Step-by-Step Guide to Learning Pandas
To begin, you should not actually have a goal to ‘learn pandas’. While knowing how to execute the operations in the library will be useful, it will not be nearly as beneficial as learning pandas in ways that you would actually use it during a data analysis. You can segment your learning into two distinct categories:
- Learning the pandas library independent of data analysis
- Learning to use pandas as you would during an actual data analysis
The difference between the two is like learning how to saw a few small branches in half versus going out into a forest and sawing down some trees. Let’s summarize these two approaches before getting into more detail.
Learning the Pandas library independent of data analysis: This approach will primarily involve reading, and more importantly, exploring, the official pandas documentation.
Learning to use Pandas as you would during an actual data analysis: This approach involves finding or collecting real-world data and performing an end-to-end data analysis. One of the best places to find data is with Kaggle datasets. This is not the machine learning component of Kaggle, which I would strongly suggest you avoid until you are more comfortable with pandas.
During your journey to learn how to do data analysis with pandas, you should alternate between learning the fundamentals from the documentation and their application in a real-world dataset. This is very important, as its easy to learn just enough pandas to complete most of your tasks, and then to solely rely on these basics far too heavily when more advanced operations exist.
Begin with the Documentation
If you have never worked with pandas before, but do have an adequate grasp of basic Python, then I suggest beginning with the official pandas documentation. It is extremely thorough and at its current state, 2,195 pages (careful, link is to full pdf). Even with its massive size, the documentation doesn’t actually cover every single operation and certainly doesn’t cover all the different combinations of parameters you can use within pandas functions/methods.
Getting the Most out of the Documentation
To get the most out of the documentation, do not just read it. There are about 15 sections of the documentation that I suggest covering. For each section, create a new Jupyter notebook. Read this blogpost from Data Camp if you are unfamiliar with Jupyter notebooks.
Your First Jupyter Notebook
Begin with the section, Intro to Data Structures. Open this page alongside your Jupyter notebook. As you read through the documentation, write the code (don’t copy it) and execute it in the notebook. During the execution of the code, make sure to explore the operations and attempt new ways to use them.

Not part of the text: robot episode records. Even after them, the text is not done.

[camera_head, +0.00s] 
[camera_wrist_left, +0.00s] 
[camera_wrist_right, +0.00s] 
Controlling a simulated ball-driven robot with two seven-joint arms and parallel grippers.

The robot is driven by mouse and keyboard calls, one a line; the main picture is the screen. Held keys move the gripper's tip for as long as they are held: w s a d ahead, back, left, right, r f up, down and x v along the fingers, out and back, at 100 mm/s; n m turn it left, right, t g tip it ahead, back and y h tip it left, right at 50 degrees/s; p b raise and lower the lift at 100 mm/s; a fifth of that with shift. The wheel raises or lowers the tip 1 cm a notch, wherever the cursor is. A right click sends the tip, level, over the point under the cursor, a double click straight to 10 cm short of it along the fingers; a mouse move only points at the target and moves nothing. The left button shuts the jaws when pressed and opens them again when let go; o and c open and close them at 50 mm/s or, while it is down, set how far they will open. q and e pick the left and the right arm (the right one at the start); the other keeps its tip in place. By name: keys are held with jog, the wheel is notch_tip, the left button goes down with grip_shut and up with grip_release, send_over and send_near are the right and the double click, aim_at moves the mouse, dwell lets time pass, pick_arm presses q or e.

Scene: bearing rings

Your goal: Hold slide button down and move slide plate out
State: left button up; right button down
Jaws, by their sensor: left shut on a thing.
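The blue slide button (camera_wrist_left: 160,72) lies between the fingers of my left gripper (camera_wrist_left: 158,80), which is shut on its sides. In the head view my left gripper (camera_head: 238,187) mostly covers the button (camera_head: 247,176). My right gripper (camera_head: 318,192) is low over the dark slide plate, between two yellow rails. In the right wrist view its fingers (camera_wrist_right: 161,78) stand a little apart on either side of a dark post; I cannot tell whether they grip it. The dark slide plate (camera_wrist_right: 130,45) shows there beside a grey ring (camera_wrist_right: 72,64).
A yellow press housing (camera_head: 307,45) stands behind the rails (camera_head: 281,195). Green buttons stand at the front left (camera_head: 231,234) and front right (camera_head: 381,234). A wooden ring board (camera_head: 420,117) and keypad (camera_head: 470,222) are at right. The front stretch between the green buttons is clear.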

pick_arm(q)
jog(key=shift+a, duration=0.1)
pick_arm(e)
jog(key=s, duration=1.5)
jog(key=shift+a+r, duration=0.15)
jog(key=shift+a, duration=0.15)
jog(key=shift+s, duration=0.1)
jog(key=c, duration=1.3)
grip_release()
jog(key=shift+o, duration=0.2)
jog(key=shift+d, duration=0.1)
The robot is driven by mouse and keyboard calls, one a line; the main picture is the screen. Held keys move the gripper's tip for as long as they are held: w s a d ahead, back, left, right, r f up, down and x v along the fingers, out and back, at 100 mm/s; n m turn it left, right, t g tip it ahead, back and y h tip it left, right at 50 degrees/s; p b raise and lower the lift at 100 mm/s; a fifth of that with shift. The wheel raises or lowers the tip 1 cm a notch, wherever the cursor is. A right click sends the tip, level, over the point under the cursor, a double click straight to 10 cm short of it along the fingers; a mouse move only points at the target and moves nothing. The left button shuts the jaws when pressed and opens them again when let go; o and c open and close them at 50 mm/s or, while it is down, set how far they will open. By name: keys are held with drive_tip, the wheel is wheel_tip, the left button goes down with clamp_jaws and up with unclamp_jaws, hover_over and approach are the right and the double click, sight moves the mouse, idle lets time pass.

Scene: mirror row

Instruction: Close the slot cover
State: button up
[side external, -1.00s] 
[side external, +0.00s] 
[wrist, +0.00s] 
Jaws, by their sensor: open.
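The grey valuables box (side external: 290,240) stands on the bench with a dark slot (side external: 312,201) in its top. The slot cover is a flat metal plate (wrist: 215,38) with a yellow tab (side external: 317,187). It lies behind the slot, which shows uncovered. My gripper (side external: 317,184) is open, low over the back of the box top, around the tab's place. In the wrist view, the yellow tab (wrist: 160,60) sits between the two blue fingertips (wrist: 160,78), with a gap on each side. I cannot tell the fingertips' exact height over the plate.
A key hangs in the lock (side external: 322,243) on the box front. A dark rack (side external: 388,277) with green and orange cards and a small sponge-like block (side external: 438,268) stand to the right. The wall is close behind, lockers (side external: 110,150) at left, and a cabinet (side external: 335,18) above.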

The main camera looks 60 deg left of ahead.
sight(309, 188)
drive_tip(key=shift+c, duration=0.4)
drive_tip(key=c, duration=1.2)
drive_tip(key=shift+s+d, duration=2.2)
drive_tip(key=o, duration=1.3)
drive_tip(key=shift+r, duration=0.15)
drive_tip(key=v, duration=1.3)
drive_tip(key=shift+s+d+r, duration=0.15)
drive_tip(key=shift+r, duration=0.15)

Continue with the section Indexing and Selecting Data. Make a new Jupyter notebook and again write, execute, and explore the different operations that you learn. Selecting data is one of the most confusing aspects for beginning pandas users to grasp. I wrote a lengthy Stack Overflow post on
.iloc which you may want to read for yet another explanation.

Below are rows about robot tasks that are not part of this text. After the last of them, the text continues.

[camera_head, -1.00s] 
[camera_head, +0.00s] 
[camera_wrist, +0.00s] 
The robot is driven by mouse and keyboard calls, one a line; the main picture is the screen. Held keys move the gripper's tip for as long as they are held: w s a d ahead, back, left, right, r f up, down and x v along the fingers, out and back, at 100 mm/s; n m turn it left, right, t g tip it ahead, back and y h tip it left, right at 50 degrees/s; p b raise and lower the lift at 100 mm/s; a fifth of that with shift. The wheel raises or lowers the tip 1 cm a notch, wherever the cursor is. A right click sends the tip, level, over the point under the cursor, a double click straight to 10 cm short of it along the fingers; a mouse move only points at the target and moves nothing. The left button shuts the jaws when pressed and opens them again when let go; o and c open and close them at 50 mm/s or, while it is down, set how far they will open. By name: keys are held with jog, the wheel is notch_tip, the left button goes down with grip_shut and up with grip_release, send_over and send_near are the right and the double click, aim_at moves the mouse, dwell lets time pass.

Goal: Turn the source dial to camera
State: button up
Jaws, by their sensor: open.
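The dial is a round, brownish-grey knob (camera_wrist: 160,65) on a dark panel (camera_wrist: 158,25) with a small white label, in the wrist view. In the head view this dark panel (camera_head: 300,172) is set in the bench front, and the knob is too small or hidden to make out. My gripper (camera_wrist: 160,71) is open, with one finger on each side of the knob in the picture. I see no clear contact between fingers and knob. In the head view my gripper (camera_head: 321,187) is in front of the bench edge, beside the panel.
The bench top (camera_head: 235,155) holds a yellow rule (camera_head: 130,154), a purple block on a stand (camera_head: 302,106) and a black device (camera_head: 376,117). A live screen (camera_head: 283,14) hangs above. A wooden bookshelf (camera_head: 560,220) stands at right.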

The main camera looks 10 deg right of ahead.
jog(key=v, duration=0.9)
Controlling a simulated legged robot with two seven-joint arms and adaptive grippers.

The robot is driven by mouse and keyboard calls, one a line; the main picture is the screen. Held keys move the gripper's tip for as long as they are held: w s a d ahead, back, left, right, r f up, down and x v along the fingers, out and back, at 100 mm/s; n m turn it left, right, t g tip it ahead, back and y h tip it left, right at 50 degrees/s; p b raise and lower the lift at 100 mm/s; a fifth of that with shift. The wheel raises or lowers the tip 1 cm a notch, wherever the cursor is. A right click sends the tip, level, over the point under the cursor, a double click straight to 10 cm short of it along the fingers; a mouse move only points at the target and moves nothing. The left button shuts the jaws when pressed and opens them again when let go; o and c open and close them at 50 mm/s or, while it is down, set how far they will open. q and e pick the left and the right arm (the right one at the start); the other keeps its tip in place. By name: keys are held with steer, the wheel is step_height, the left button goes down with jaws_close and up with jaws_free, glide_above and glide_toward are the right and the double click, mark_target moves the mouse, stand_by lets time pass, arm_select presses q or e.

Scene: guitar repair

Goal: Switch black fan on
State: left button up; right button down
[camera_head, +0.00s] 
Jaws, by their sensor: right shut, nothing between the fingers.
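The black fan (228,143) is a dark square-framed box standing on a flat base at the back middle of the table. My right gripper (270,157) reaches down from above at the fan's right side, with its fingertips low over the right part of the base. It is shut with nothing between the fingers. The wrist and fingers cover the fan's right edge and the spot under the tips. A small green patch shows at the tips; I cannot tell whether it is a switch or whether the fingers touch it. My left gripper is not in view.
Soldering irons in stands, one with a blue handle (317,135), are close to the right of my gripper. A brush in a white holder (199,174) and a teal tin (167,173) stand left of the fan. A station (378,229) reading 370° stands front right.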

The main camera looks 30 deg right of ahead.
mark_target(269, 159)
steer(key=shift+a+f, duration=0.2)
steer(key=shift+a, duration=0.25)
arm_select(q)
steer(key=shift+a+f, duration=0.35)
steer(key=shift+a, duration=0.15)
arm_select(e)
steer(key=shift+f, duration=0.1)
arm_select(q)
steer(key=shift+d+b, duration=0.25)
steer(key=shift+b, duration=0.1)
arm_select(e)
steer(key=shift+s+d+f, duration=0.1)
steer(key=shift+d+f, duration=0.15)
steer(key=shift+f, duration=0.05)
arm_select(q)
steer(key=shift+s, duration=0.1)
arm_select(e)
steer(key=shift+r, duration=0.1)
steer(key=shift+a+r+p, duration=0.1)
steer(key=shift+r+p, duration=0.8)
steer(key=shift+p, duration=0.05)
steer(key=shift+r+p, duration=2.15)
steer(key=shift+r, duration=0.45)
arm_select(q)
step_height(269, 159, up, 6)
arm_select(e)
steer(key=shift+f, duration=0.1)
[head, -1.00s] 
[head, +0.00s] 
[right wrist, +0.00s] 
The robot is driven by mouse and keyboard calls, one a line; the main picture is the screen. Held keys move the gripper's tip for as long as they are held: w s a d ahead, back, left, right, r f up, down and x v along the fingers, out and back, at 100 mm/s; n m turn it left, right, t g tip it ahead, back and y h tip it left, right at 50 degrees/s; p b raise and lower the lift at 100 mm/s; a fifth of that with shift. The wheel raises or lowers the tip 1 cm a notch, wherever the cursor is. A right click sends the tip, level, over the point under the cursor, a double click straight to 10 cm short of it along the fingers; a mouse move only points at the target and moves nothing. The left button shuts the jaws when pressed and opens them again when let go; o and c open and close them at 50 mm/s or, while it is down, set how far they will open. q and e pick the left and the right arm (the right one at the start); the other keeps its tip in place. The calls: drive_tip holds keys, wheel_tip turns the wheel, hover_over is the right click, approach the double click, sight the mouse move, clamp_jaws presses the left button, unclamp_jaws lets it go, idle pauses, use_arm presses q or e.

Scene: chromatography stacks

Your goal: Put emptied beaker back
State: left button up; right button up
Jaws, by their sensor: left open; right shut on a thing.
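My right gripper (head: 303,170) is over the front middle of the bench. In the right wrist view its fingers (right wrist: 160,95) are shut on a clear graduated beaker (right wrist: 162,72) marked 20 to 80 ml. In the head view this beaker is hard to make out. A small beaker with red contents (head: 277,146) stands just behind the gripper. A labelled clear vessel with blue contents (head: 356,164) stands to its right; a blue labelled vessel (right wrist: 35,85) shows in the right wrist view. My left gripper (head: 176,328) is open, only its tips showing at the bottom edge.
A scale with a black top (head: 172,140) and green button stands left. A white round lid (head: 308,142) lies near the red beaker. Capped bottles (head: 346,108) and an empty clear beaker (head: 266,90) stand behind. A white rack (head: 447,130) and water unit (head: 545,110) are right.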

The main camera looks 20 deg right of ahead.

After these two sections, you should understand the components of a DataFrame and a Series and know how to select different subsets of data. Now read 10 minutes to pandas to get a broader overview of several other useful operations. As with all sections, make a new notebook.
Press shift + tab + tab to get Help in a Jupyter Notebook
I am constantly pressing
shift + tab + tab when using pandas in a Jupyter notebook. When a cursor is placed inside the name, or in the parentheses that follow any valid Python, the documentation for that object pops out into a little scrollable box. This help box is invaluable to me since its impossible to remember all the different parameter names and their input types.
You can also press
tab directly following a dot to have a dropdown menu of all the available objects
If you are enjoying this article, consider purchasing the All Access Pass! which includes all my current and future material for one low price.

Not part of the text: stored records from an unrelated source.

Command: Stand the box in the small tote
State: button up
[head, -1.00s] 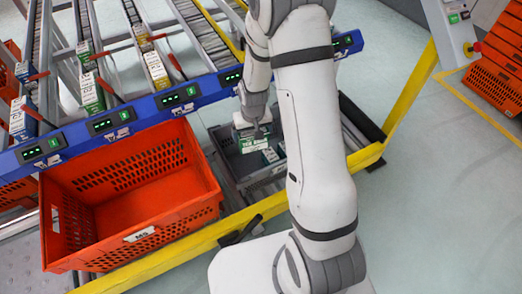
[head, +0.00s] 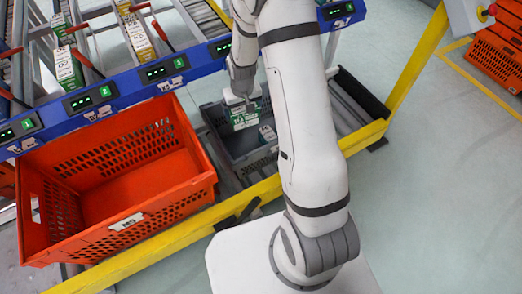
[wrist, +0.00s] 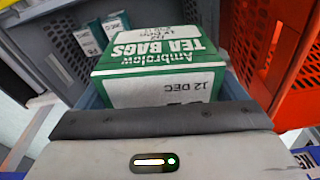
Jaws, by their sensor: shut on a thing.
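A green and white tea box (head: 245,118) hangs from my gripper (head: 241,99), over or just inside the small grey tote (head: 213,117). My gripper is shut on it; the fingertips are hard to make out. In the wrist view, the tea box (wrist: 160,72) lies beyond the gripper's plate (wrist: 160,122), its "TEA BAGS" lettering upside down. The grey tote wall (wrist: 52,52) shows behind it. I cannot tell whether the tea box touches the tote floor.
Another small white and teal box (head: 267,134) is in the grey tote, to the right of the held one. A large empty orange tote (head: 125,222) stands to the left. A blue rail (head: 140,88) with lit displays and a yellow bar (head: 375,133) border the space.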

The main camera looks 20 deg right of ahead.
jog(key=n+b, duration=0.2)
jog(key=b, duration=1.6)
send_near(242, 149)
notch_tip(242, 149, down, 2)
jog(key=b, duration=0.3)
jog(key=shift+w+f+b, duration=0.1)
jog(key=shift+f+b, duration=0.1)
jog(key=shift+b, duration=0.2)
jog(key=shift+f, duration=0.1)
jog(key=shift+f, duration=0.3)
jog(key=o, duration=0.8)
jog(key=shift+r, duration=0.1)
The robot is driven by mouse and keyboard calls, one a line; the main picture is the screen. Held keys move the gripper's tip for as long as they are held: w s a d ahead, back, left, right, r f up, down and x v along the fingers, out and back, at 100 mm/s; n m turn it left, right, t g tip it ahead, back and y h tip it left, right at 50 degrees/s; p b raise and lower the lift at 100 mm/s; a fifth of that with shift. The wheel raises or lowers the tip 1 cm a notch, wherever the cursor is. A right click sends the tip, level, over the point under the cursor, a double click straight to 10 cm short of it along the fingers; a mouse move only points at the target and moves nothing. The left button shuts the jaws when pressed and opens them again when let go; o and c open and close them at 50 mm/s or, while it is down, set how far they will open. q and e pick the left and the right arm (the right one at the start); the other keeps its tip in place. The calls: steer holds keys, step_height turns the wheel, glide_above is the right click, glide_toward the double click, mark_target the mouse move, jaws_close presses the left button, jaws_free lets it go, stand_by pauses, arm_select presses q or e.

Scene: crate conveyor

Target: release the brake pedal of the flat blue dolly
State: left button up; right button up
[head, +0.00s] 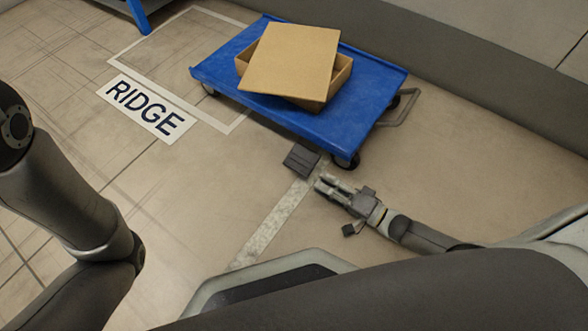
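The flat blue dolly (225,72) stands on the floor at the upper middle of the head view. Its dark brake pedal (301,160) sticks out low at the near edge, beside a black wheel (345,161). The pedal's exact tilt is hard to tell. My right gripper (321,182) is low near the floor, just to the right and near side of the pedal. Its fingers lie close together with nothing between them. I cannot tell whether the fingertips touch the pedal; a small gap seems to show. My left arm comes in from the left, but its gripper is outside the view.
An open cardboard box with a tilted board (292,58) on top sits on the dolly. A grey handle (400,108) is at its right end. A RIDGE floor label (147,107) and a marked floor rectangle lie left. A grey wall base (480,85) runs behind.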

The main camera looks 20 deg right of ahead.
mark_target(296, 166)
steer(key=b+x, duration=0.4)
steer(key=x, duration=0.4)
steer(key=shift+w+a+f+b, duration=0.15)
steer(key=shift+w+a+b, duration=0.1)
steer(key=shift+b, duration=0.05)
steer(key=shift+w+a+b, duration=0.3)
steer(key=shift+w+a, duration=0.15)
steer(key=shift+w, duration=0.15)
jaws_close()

Major Downside of the Documentation
While the documentation is very thorough, it does not do a good job at teaching how to properly do a data analysis with real data. All the data is contrived or randomly generated. Also, real data analysis will involve multiple pandas operations (sometimes dozens) strung together. You will never get exposure to this from the documentation. The documentation teaches a mechanical approach to learning pandas, where one method is learned in isolation from the others.
Your First Data Analysis
After these three sections of the documentation, you will be ready for your first exposure to real data. As mentioned previously, I recommend beginning with Kaggle datasets. You can sort by most voted to return the most popular ones such as the TMDB 5000 movie dataset. Download the data and create a new Jupyter notebook on just that dataset. It is unlikely that you will be able to do any advanced data processing at this point, but you should be able to practice what you learned in the three sections of the documentation.
Look at the Kernels
Every Kaggle dataset has a kernels section (movie dataset kernels). Don’t let the name ‘kernel’ confuse you — its just a Jupyter notebooks created by a Kaggle user in Python or R. This will be one of your best learning opportunities. After you have done some basic analysis on your own, open up one of the more popular Python kernels. Read through several of them and take pieces of code that you find interesting and insert it into your own notebook.
If you don’t understand something, ask a question in the comments section. You can actually create your own kernel, but for now, I would stick with working locally in your notebooks.
Going Back to the Documentation
Once you have finished your first kernel, you can go back to the documentation and complete another section. Here is my recommended path through the documentation:
- Working with missing data
- Group By: split-apply-combine
- Reshaping and Pivot Tables
- Merge, join, and concatenate
- IO Tools (Text, CSV, HDF5, …)
- Working with Text Data
- Time Series / Date functionality
- Time Deltas
- Categorical Data
- Computational tools
- MultiIndex / Advanced Indexing
This order is significantly different than the order presented on the left-hand-side of the home page of the documentation and covers the topics I think are most important first. There are several sections of the documentation that are not listed above, which you can cover on your own at a later date.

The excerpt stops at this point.